9 thoughts on “So You Wanna Be a Test Pilot?

  1. KPS very well explained. Hats off to all the flight test pilots. With the advancement in technology, am sure the rules of the game will become more complicated and am confident that this cradle of flight testers will continue to keep pace. All the best.

  2. All this training is required. But compressing it into 10 – 11 months is not good.
    Currently, the test engineers stay back for another year to do a thesis and earn an MTech. The test pilots also do an informal year of internship.

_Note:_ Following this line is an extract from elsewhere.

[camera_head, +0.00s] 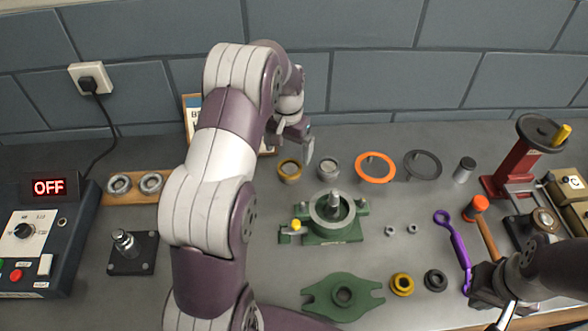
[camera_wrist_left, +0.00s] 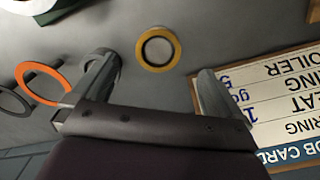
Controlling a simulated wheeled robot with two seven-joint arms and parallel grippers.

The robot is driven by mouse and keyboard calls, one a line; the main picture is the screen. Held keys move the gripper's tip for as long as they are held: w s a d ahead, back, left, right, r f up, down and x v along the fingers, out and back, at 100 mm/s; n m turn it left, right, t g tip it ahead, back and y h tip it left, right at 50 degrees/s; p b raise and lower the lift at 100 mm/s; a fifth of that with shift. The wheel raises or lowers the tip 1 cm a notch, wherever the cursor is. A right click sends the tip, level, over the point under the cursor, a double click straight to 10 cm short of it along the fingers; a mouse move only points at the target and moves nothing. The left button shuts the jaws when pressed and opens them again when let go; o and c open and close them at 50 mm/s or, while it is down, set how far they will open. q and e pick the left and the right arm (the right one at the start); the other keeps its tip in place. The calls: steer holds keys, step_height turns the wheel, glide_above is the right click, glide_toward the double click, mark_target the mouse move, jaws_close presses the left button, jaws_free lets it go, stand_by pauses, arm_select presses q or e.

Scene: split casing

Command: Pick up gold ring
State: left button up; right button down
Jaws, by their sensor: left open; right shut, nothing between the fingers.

    I have been advocating that the internship should be divided into three semesters of 4 months each, interspersed with the training semesters. The total length of the course will remain the same. Two courses will overlap. Students will get more time to convert on to different types of aircraft. They will absorb more. And the flight safety hazard of aircrew staying awake most of the night and flying next morning will not be there.

    Sadly, we still have a mentality of copying foreigners. We refuse to think for ourselves. We refuse to innovate.

    That said, AFTPS is one of the few — if not the only — MTech institution in IAF. Students have developed a helicopter simulator during their internship. Staff and students have worked with NAL and developed a variable stability fixed wing simulator. Graduates of AFTPS are far better aeronautical engineers than graduates from better known institutions.

    There is a need to widen the intake to include Weapon Systems Officers, Navigators and UAV pilots and crew.

    Also AFTPS should run short courses in addition to the full course.

  3. Very well written sir. Relived my life during my 30 FTC, while going through your article.
    Proud to be Tester. Cdr JD Raturi

  4. A rare breed KP…you are too humble to mention you finished on top of the pile in the course…the first ever for a naval pilot!
    God bless…blue skies always

  5. To be sure, I have used the term ‘test pilot’ to include the whole community of test crew (TPs & FTEs). Each one is a valuable cog in the wheel. They are a ‘national resource’, often with access to the country’s closest aerospace secrets. Sadly, in India, we are yet to value them.

  6. You put it quite nicely sir… Did so much stuff at the same time while doing so much more stuff… All equally demanding and important…. and all the way, sight firmly on the learning.

  7. True sir. The science itself is misunderstood by our industry. Recently got to know that the country’s leading domestic player developing an aircraft has software project manager masquerade as FTE.

  8. I read this post with great interest. Very informative. Please keep writing more that civil society can learn from.. The comments section is very informative as well. Good to be hear that the sleep deprivation is being taken more seriously.

    1. Very nicely written and highly informative. One of the toughest courses for aviators explained in simple words.